Fully-unroll the loop over each block. See article by Im and Yelick:
citeseer.nj.nec.com/451044.html
- Use the Berkeley Sparsity library -
www.cs.berkeley.edu/~yelick/sparsity
- Iterative Compilation in a Non-Linear Optimisation Space. PACT'98
F. Bodin, T. Kisuki, P.M.W. Knijnenburg, M.F.P. O'Boyle and
E. Rohou:
http://citeseer.nj.nec.com/bodin98iterative.html
The main criterion for assessment is this: you should have a
reasonably sensible hypothesis for how to improve performance, and you
should evaluate your hypothesis in a systematic way, using
experiments together, if possible, with analysis.

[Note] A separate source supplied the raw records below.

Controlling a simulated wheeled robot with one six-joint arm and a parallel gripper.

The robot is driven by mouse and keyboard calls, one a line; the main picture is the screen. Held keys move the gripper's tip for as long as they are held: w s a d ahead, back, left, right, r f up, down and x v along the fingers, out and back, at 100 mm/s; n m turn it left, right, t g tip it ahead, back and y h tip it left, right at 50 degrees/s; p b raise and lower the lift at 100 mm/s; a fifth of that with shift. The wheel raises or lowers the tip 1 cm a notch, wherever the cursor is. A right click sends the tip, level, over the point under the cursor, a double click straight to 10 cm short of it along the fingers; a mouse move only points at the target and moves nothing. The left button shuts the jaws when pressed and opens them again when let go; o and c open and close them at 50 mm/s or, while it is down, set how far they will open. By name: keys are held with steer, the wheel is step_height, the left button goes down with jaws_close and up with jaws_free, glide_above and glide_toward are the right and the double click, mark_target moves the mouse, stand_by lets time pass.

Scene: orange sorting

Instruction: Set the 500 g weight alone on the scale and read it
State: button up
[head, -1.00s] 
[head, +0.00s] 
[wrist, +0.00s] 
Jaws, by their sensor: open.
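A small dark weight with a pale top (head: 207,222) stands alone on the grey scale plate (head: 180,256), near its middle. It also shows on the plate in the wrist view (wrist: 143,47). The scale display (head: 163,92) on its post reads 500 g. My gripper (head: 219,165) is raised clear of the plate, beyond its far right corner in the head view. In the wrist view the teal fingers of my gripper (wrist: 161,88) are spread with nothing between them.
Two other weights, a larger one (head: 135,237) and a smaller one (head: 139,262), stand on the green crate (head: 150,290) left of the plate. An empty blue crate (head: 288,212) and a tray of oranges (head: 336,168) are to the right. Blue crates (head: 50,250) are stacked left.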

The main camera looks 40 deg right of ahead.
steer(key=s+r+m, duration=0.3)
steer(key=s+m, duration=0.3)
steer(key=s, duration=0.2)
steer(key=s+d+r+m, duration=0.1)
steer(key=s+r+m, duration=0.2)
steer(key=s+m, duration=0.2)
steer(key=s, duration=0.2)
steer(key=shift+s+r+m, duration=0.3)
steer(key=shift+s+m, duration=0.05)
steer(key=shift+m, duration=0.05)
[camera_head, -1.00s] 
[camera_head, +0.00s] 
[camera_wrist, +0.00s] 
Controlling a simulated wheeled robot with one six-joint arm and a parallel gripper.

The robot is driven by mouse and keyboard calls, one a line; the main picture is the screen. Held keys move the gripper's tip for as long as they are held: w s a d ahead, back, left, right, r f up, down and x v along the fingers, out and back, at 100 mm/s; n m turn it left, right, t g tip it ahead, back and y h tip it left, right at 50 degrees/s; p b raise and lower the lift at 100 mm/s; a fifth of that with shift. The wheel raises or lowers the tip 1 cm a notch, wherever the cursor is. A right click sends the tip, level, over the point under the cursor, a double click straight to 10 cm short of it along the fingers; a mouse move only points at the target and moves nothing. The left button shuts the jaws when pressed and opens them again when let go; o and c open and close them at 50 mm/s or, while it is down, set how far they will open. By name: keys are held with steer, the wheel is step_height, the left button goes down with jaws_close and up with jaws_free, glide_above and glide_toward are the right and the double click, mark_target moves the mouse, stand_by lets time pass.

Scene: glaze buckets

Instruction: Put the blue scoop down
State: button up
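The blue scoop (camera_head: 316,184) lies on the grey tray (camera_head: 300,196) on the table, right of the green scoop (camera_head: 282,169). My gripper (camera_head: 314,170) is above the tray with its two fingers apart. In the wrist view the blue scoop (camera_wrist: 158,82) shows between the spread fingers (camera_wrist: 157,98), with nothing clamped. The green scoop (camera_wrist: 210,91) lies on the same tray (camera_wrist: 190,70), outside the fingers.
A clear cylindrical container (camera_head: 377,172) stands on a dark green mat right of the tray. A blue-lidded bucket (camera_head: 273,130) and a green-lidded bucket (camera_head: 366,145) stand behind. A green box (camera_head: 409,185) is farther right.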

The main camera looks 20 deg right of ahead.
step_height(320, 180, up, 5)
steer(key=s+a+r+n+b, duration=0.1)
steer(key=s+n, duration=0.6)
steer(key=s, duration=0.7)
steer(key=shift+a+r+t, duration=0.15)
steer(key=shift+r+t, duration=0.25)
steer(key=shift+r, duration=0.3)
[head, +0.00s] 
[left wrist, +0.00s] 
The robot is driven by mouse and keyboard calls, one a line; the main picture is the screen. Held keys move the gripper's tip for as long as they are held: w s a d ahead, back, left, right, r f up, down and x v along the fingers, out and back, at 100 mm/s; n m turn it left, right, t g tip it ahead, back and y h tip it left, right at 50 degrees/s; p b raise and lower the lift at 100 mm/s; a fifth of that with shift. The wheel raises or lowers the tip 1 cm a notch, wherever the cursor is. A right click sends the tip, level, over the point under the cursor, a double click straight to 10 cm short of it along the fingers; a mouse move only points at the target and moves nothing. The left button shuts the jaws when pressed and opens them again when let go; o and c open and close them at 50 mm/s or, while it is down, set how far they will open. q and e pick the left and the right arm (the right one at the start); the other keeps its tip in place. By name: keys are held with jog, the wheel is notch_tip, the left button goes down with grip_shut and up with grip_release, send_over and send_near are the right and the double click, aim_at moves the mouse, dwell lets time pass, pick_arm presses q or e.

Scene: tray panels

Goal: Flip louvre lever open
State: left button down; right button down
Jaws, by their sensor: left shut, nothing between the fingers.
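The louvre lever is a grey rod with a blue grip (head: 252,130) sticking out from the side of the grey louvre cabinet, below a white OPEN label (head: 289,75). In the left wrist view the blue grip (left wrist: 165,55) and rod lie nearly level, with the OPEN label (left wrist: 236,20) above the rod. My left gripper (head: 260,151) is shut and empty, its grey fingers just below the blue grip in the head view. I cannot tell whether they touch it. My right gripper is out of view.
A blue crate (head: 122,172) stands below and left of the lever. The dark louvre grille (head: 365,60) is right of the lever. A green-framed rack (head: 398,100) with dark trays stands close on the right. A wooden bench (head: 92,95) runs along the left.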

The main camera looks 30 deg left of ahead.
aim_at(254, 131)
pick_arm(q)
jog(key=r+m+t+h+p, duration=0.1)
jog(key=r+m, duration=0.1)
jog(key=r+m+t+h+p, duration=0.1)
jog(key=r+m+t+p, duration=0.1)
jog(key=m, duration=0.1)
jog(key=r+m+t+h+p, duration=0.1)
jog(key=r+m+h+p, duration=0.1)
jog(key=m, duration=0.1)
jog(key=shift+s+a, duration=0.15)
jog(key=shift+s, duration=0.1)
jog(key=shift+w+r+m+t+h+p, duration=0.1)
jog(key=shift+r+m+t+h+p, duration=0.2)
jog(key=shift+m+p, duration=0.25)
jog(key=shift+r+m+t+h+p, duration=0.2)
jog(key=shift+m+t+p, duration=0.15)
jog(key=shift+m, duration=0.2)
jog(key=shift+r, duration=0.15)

Hand in a concise report which
- Explains what hardware and software you
used,
- What hypothesis (or hypotheses) you investigated,
- How you evaluated what the
potential advantage could be,
- How you explored the effectiveness
of the approach experimentally
- What conclusions can you draw from your work
- If you worked in a group, indicate who was responsible for
what.
Please do not write more than seven pages.
Paul Kelly, Imperial College, 2004
Footnotes
- ... same.1
- The real test is whether, when you run ``scripts/analyse-results.sh'', the metrics are the same. However to use this
you need to modify ``./scripts/MakeMatrices'' so it doesn't delete the STATE
matrix.
- ... machine)2
- To use this, use a Windows machine and
copy the smv-V3-cygwin version of the code (and data - you
need cygwin to generate it yourself). See
solver/csteady-msvc especially csteadyproj/csteadyproj.atp.